> Stored data

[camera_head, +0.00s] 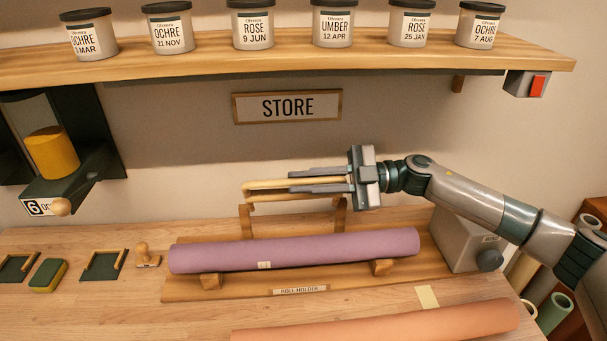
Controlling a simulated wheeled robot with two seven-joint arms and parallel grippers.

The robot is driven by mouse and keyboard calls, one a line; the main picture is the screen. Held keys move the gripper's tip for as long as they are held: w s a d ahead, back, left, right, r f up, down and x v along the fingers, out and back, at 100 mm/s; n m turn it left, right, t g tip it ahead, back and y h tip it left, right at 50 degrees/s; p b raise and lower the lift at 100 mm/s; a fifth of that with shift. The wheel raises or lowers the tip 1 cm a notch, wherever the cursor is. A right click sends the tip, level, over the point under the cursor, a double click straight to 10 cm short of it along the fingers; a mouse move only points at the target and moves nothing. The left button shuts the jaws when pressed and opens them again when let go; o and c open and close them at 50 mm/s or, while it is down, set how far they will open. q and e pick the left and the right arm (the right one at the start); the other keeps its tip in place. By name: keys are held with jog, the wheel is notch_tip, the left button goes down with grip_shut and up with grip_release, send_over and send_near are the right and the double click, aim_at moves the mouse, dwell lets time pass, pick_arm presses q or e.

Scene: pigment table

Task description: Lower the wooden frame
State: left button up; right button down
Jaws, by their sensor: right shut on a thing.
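The wooden frame (247,196) is a pale bar with side arms at the back of the roll holder (190,289). It stands raised behind a purple roll (330,248), which lies on the holder's wooden supports. My right gripper (300,181) reaches in from the right above the roll. Its fingers point left and are shut on the frame's upper bar. Part of the bar is hidden by the fingers. My left gripper is out of view.
An orange roll (400,322) lies at the front edge. A grey box with a dark knob (490,260) stands right of the holder. A shelf (300,58) with several labelled jars runs above. A stamp (146,254) and a sponge (48,275) lie at left.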

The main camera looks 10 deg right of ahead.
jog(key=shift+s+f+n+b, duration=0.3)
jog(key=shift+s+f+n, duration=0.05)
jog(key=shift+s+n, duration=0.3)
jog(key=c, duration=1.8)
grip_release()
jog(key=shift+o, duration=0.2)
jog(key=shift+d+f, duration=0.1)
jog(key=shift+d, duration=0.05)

> Instructions for the task
Write out exactly the opening lines of the data, stopping after the line that holds "Controlling a simulated". Exclude pictures.

> Solution to this task
[camera_head, +0.00s] 
Controlling a simulated wheeled robot with two seven-joint arms and parallel grippers.

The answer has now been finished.